Appellate Attorney Fees

[¶25.] Burr seeks appellate attorney fees under SDCL 15-6-11(d) and SDCL 15-26A-87.3.  These statutes authorize reasonable attorney fees and costs for a successful Rule 11 applicant who must defend the award on appeal.  However, Burr was not a successful applicant at trial.  Therefore, he is not entitled to attorney’s fees and costs on appeal.

[¶26.] Affirmed.

[¶27.] GILBERTSON, Chief Justice, and SABERS, KONENKAMP, and MEIERHENRY, Justices, concur.

 


[1].         Hahne wrote two checks, both containing a memo restriction indicating the check was either for the lease or the down payment.  Burr rejected the first check because it was not made out to the attorney’s trust account.  The second check was rejected because of the memo restriction; more specifically, Burr did not want the act of endorsing the check to constitute an admission that the check was for a down payment.

 

[2].         Fifteen thousand dollars was the annual lease payment required under the parties’ lease.  There is no dispute that the $15,000 was ultimately used for the lease payment in 2003.

 

[3].         See also Simons v.
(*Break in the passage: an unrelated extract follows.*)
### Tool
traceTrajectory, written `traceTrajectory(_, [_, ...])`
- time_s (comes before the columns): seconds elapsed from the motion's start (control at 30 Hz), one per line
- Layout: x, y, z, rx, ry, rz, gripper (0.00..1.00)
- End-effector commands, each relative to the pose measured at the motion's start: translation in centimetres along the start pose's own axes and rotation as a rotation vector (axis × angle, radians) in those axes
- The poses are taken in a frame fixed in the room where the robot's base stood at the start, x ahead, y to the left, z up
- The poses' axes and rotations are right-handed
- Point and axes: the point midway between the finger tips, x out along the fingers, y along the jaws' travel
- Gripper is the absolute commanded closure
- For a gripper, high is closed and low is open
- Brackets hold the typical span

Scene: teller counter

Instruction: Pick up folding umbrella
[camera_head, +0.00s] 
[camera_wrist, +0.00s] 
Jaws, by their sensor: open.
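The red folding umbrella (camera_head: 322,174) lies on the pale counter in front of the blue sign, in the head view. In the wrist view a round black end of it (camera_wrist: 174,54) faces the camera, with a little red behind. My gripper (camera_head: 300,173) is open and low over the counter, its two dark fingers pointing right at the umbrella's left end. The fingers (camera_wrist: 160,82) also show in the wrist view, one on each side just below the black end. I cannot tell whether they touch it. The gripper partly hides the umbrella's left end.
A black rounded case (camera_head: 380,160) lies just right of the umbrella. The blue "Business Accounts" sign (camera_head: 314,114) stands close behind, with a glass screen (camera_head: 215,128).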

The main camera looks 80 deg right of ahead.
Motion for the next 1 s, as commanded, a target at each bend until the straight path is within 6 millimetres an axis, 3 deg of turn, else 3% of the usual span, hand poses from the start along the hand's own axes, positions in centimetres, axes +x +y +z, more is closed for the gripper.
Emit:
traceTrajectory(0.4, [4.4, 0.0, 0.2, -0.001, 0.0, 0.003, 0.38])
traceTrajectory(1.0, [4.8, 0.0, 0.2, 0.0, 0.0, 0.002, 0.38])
Simons, 11 P3d 20, 23 (Idaho 2000) (stating that “acts constituting part performance must be ... definitely referable to the alleged oral contract”); Pollmann v. Belle Plaine Livestock Auction, Inc., 567 NW2d 405, 409 (Iowa 1997) (stating that “[p]art performance will remove a real estate contract from the statute of frauds only when the acts constituting partial performance are referable exclusively and unequivocally to the contract”).